Gov. Tim Pawlenty introduced yesterday his proposed package to encourage green job creation in Minnesota. His "Green Jobs Investment Initiative," extending a variety of tax credits to businesses and investors, has been called "Green JOBZ."
That nickname is unfortunate.
It's true, part of what he's offering is just JOBZ warmed over — not a concept that will excite JOBZ's many critics. But he's also suggested some other positive steps to encourage private capital investment, expand infrastructure for alternative energy, raise awareness of energy conservation and discourage greenhouse gas emissions.
It's good he's getting out front on the issues of jobs and clean technology development, but he also got out ahead of a legislature-sponsored Green Jobs Task Force that has been laying out how to tackle the green jobs issue. The bipartisan group, which includes legislators, executive branch agencies, business and environmental representatives, had scheduled to bring out a legislative action plan in December and a report in January.
This political maneuvering aside, our question is whether longer-term tax credits will actually have much impact on creating jobs today.
JOBZ's tax breaks were aimed at increasing employment in communities where economic growth was stagnating.

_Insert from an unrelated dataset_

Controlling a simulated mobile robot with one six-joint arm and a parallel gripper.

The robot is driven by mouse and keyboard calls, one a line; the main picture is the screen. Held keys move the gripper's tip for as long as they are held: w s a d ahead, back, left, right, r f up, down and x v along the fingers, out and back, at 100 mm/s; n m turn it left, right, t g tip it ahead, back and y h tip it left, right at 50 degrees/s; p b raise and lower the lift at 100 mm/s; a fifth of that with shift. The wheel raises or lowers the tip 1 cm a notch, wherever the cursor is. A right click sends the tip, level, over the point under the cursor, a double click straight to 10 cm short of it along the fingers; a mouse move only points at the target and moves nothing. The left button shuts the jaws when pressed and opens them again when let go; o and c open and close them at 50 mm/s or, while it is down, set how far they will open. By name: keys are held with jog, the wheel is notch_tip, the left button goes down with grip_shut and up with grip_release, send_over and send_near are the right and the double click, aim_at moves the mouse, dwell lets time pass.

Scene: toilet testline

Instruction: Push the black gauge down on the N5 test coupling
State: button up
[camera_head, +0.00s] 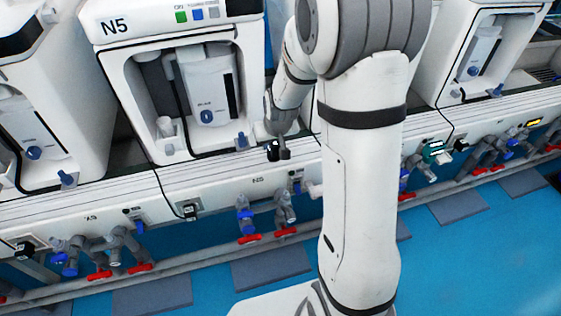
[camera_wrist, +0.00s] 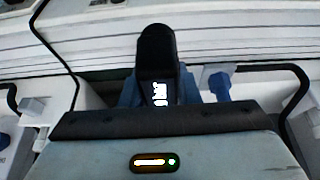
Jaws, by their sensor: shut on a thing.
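My gripper (camera_head: 279,152) is at the front rail below the N5 machine, left of my forearm. In the wrist view my gripper (camera_wrist: 160,88) is shut on the black gauge (camera_wrist: 155,48), with a blue-grey finger on each side. The gauge has a rounded black top and a small lit white display. In the head view the gauge (camera_head: 272,148) shows as a small dark piece at the fingers. A small coupling (camera_head: 294,175) is on the rail face near the N5 label, just below the gripper. Whether the gauge touches it cannot be told.
The N5 machine (camera_head: 108,27) stands behind the gripper. Blue valves with red handles (camera_head: 245,222) hang below the rail. My forearm hides the rail right of the gripper. The blue floor in front is mostly clear.

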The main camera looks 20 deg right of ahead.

It's debatable how many new jobs overall were created. As much as two-thirds were part of planned expansions or simply moved from one place to another.
Green JOBZ faces another hurdle. It's trying stimulate job creation in a relatively young sector that has already received a lot of venture capital scrutiny. Although investment in green industry has been growing, there have also been signs that venture funds have not found enough compelling opportunities to invest in green industry.
A 2007 study by New Energy Finance found that venture capitalists had spent only 73 percent of the funds that had been raised for green technology, and several green tech funds closed their doors that year. More recently, the research group calculated that global investment in clean-energy projects fell by almost 25 percent in the third quarter 2008, and it will likely fall further by year end.
Persuading those investors to put more money into clean technology is a laudable policy goal, but it's a very different challenge from getting a machine shop to locate its new facility in Long Prairie instead of Bloomington.
Gov. Pawlenty's plan offers tax incentives for regional investment funds to invest in Minnesota (only 50 percent of the credits will be targeted for green industry, however). Using tax breaks to boost expected investor returns seems like a good move, but it's also a move any state can duplicate.
Of the more than $13 billion in public and private investment in U.S. clean energy in 2007, nearly $9 billion was made in wind energy, a sector where Minnesota has some advantages. Venture capital funds favored solar energy development, though, with $1 billion of the $2.7 billion they invested in renewable energy technologies. By virtue of geography and technology base, Minnesota will be less competitive for these funds.
Green industry by any name will be good for Minnesota, and it seems churlish to question any well-intentioned effort to grow jobs and lessen our dependence on fossil fuels. But we also should look for the most effective role government can play in encouraging future industry — while addressing jobs today.
For the thousands of Minnesotans who are out of work or underemployed, "offer tax incentives and the jobs will come" won't offer much encouragement. Let's hope the Green Jobs Task Force has more about ideas about creating jobs than Green JOBZ.